What growing up really is about

By Jeff Smith


“You’ll never grow up/ You’re never gonna be a man/ Peter Pan”

These are the words to Kelsea Ballerini’s song “Peter Pan.”  It’s kind of a tough song to hear on the radio that is usually full of bro country songs about drinking and trying to get a date with the perfect woman.

It seems like many people my age struggle with responsibility and owning the fact that they are adults.

As a Christian I think of the Bible verse 1 Corinthians 13:11: “When I was a child, I talked like a child, I thought like a child, I reasoned like a child. When I became a man, I put the ways of childhood behind me.”

There are times we don’t want to work or pay bills. As adults, there are times when we just have to power through things we don’t want to do.

Journalism is an exciting field. There’s usually not too much I want to do. But it does become burdensome like any job. Still, I wouldn’t want to do anything else.

There are so many people that are not sure what they want to do. We need people who want to be adults. People need to be functioning, contributing to society.

In watching “Hook” not too long ago I was struck by the scene where Peter Pan learns to fly again by remembering his “happy thought.” He remembers his son being born.

Robin Williams’ emotions truly embody the spirit of that moment. In it, Peter regains his maturity.

“Hook” is a version of Peter Pan that really is about Peter fighting his inner child, not finding it. It’s about Peter learning to embrace maturity more than anything.

It’s tough to realize you’re not someone you once were. But being an adult is more about making tough choices and figuring out what to do next.

Only a few years ago, an adult to me meant having a job and a dog. Also, I thought it was important to live in an apartment or some type of stuffy building. I have a job but I don’t have a dog. 

I live alone. Not in an apartment, although I did in Nebraska. The point is that my idea of adulthood was misconstrued.   

Being an adult is not what we do or have. It’s about the sacrifices we make. About a year ago I told one of my friends I don’t know what parents go through when they decide to have children.  I’ve never had to sacrifice a lot of things like parents do for their children.

For Veteran’s Day we remember the sacrifices of members of the military. They volunteer to give up life in America and being able to see their family and friends every day. A lot of times they sacrifice their lives for this country.

I haven’t experienced real sacrifice yet. Most of what I have sacrificed has dealt with having to work. In entering a new phase in life people are bound to lose something. Whether it is time with friends or family, a relationship or a beautiful house or apartment.
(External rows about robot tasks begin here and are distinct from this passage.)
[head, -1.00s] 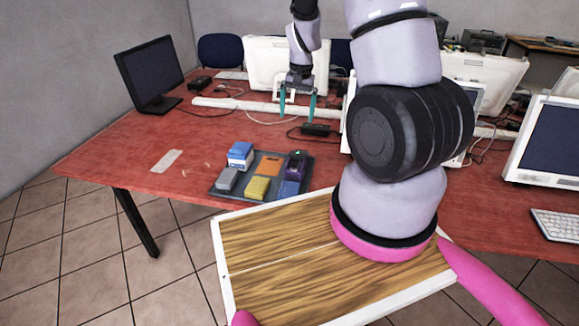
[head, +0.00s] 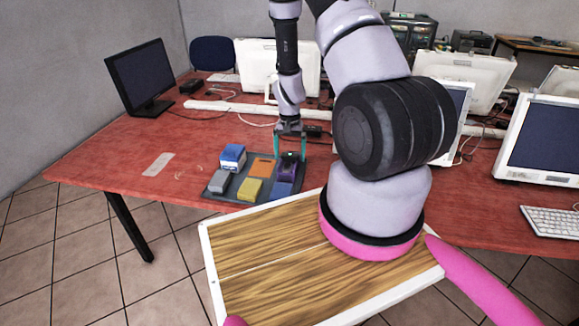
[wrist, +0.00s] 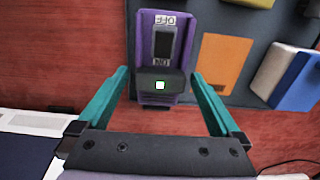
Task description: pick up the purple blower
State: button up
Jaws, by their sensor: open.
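The purple blower (head: 288,171) stands at the back right of a dark tray (head: 215,193) on the red table. It has a dark top part. In the wrist view the purple blower (wrist: 164,28) shows an OFF/ON label and a dark switch, with a dark block bearing a small light square at its near end. My gripper (head: 290,157) is open, teal fingers pointing down, right at the blower's top. In the wrist view the fingers of my gripper (wrist: 160,82) lie on both sides of the blower's near end, with gaps showing. Whether either finger touches it is unclear.
The tray also holds a blue-and-white block (head: 232,157), a grey block (head: 218,183), a yellow block (head: 249,189) and a flat orange piece (head: 262,168). Monitors, cables and a keyboard (head: 553,226) stand around.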

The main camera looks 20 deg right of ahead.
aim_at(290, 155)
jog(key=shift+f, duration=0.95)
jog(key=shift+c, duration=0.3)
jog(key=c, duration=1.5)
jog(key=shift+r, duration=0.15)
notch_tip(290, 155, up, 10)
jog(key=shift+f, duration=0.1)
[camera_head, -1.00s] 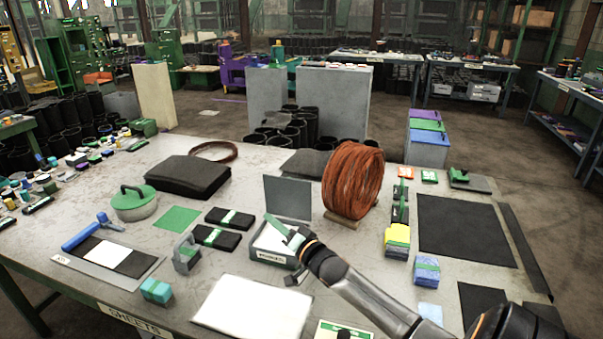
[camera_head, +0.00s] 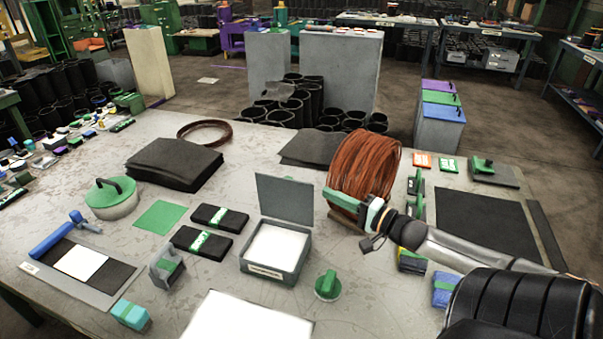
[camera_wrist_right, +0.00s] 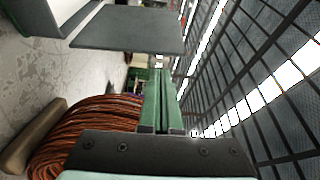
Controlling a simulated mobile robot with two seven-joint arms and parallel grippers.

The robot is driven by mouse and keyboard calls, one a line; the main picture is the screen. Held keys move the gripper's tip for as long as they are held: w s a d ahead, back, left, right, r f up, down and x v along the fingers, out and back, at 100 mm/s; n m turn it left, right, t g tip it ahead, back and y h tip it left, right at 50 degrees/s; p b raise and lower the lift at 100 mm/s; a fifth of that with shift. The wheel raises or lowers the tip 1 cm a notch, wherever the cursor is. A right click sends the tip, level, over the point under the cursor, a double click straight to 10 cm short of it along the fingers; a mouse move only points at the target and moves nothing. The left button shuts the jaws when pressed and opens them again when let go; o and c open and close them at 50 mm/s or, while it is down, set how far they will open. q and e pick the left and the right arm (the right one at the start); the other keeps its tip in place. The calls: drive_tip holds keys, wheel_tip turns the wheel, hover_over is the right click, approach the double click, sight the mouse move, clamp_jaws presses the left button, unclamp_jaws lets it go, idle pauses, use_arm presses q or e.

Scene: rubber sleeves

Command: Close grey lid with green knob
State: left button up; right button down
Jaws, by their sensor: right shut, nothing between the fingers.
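The grey box (camera_head: 290,275) stands on the table with white sheets (camera_head: 277,248) inside. Its grey lid (camera_head: 285,198) is open and upright along the back edge. No knob shows on the lid's visible face. A green knob on a round base (camera_head: 327,286) stands apart on the table, right of the box. My right gripper (camera_head: 338,198), with green fingers, is shut and empty, to the right of the lid and in front of the copper-coloured coil. In the right wrist view the shut fingers (camera_wrist_right: 158,95) point past the lid (camera_wrist_right: 130,30), without visible contact. My left gripper is out of view.
The copper-coloured wire coil (camera_head: 362,168) stands just behind my right gripper. Black packs (camera_head: 202,242) lie left of the box, and a grey-and-green holder (camera_head: 167,268) stands nearby. A white sheet (camera_head: 245,322) lies at the front. Bare table shows around the green knob.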

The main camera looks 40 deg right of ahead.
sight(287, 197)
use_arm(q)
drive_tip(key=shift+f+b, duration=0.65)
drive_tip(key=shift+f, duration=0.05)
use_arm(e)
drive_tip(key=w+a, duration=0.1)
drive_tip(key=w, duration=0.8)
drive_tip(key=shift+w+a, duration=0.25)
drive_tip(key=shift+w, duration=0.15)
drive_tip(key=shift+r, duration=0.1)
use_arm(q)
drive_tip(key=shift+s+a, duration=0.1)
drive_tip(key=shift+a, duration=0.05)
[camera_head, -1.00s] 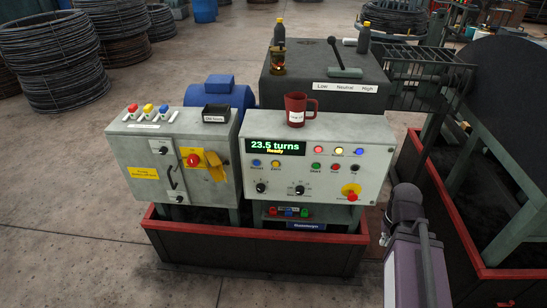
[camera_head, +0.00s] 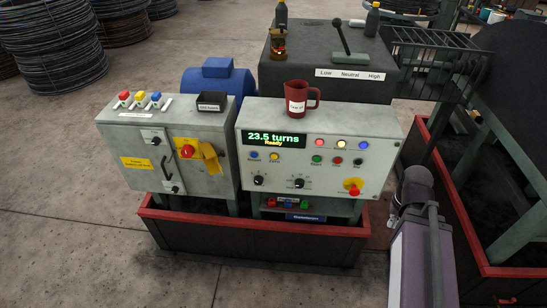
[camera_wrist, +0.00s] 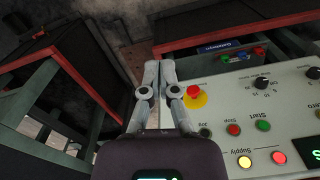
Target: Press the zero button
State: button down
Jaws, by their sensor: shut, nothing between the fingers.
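The control panel (camera_head: 320,205) faces me, with a green-lit display (camera_head: 274,139) reading "23.5 turns" and "Ready". Under the display sit a blue button (camera_head: 254,155) and a yellow button (camera_head: 274,157); the small label by the yellow one seems to read "Zero". My gripper (camera_wrist: 152,66) is shut and empty in the wrist view, with its tips beside the panel's edge, near the red stop knob (camera_wrist: 194,91).
A red mug (camera_head: 297,106) stands on top of the panel box. The grey cabinet (camera_head: 180,155) with a yellow-backed red switch stands to the left. A red-rimmed tray (camera_head: 250,225) lies below, and a red-edged frame stands at right. Floor in front is clear.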

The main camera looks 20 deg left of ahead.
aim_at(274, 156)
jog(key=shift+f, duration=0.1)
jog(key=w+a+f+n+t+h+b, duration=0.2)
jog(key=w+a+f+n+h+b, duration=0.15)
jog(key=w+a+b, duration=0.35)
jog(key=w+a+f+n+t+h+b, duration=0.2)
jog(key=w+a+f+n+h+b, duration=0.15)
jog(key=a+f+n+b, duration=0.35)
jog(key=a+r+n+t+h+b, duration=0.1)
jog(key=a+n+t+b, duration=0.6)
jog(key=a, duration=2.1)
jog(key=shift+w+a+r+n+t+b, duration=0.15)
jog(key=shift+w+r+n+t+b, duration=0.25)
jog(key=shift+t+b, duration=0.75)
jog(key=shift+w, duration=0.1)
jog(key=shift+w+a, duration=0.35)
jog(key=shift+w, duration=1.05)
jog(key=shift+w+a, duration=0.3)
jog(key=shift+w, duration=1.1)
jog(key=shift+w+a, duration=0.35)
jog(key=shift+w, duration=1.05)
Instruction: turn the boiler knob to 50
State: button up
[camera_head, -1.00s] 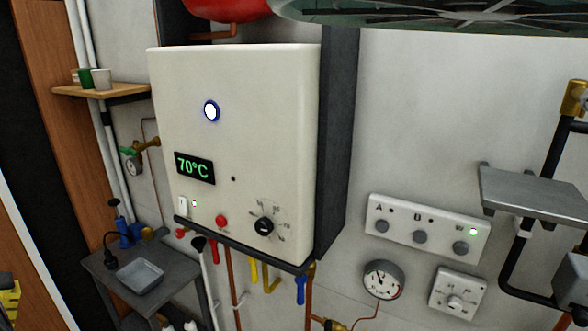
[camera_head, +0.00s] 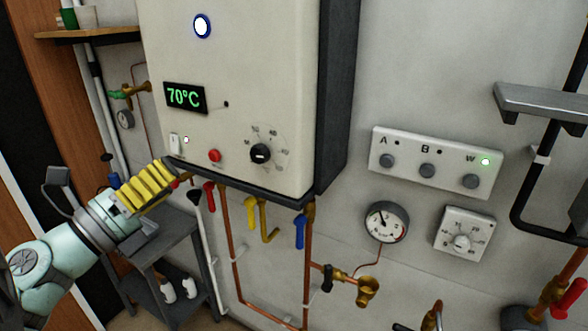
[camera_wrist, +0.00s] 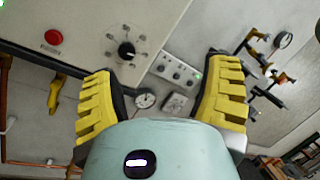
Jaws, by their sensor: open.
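The boiler (camera_head: 235,70) is a white box on the wall. Its display (camera_head: 185,97) reads 70°C in green. The black boiler knob (camera_head: 260,153) sits low on the front, inside a ring of marks. The knob also shows in the wrist view (camera_wrist: 126,50), above and between the fingers. My gripper (camera_head: 150,187) is at the lower left of the head view, left of the boiler's lower edge and apart from the knob. In the wrist view its yellow fingers (camera_wrist: 162,105) are spread wide with nothing between them.
A red button (camera_head: 214,156) and a white switch (camera_head: 175,144) are left of the knob. Colored valve levers and copper pipes (camera_head: 309,240) hang below. An A/B/W panel (camera_head: 437,162), a gauge (camera_head: 386,222) and a dial box (camera_head: 464,234) are to the right. A grey shelf (camera_head: 540,103) juts out.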

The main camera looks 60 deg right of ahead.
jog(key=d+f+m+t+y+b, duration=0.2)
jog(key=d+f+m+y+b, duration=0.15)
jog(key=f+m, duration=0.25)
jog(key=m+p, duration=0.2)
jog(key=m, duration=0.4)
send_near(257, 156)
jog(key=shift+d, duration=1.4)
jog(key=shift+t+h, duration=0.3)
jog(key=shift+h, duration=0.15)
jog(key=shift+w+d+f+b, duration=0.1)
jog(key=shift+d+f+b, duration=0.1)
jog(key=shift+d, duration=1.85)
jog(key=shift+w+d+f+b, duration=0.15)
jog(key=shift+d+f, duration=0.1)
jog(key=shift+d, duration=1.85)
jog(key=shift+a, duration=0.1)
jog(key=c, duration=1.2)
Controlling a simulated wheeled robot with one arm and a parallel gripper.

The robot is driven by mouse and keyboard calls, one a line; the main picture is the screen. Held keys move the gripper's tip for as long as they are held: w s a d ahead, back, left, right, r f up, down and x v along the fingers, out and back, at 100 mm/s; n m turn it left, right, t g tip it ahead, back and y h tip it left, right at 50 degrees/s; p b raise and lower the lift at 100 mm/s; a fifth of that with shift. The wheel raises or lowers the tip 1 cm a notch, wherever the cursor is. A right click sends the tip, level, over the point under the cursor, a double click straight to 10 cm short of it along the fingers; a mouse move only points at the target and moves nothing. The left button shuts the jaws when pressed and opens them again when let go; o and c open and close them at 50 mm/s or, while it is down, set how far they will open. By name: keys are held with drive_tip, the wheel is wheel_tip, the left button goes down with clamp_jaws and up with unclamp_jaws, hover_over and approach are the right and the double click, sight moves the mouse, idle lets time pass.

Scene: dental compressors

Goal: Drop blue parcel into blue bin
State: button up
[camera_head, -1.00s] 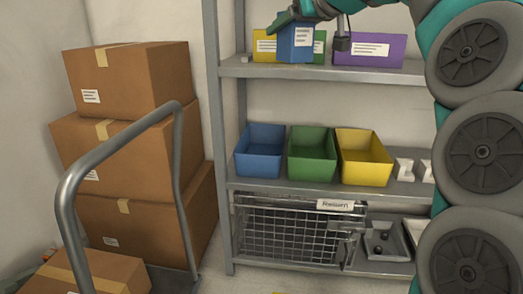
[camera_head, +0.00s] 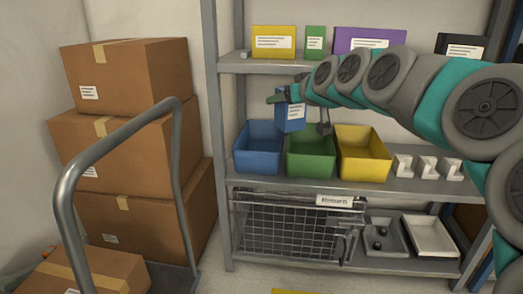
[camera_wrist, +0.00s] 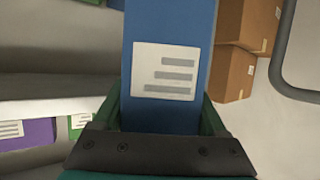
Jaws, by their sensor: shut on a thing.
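The blue parcel (camera_head: 291,113) with a white label is held upright in my gripper (camera_head: 284,97). It also fills the middle of the wrist view (camera_wrist: 170,35), between the two green fingers of my gripper (camera_wrist: 160,112). In the head view the parcel hangs just above and in front of the gap between the blue bin (camera_head: 258,163) and the green bin (camera_head: 311,166). The blue bin stands open at the left end of the middle shelf and looks empty. My gripper is shut on the parcel.
A yellow bin (camera_head: 364,168) stands right of the green bin, then small white holders (camera_head: 427,167). Yellow (camera_head: 274,42), green (camera_head: 315,40) and purple (camera_head: 365,38) parcels stand on the upper shelf. A trolley handle (camera_head: 75,185) and stacked cartons (camera_head: 125,78) are at left.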

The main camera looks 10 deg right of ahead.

It’s hard to maintain any type of relationship with friends you used to spend a lot of time with.

Most of my friends I only talk to through online platforms like Facebook or e-mail. You’re never fully aware of what is happening in their lives. A phone call with one of your closest friends gets cut short because of work.

Everyone from college either stays in the town or disperses. But you change and so do your goals.

Even when old relationships die new ones grow. Or they’re supposed to. It takes time and effort. Sometimes it’s worth putting in and sometimes you’re left lost and confused.

We’re told to leave some type of mark on this world. To change it for the better. That’s nice but it’s a pipe dream. We do what we can to survive and to have a good life.

Nobody really ever tells you their real feelings about adulthood growing up.

We grow up with romantic ideas of being adults. As a child you think you’ll have money and can go anywhere you want.

Yes, I can go to the store and get what I want now. I can also drive to a large city if I wanted to.

As a child and even more so as a teen the idea of having control seems to be what is wanted. But adults don’t really ever have the control they desire.

There are responsibilities. Bills to pay and children to feed. We still have people controlling us even if it’s not our parents.

I think we need to have joy in our responsibilities and realize what our life would be without them.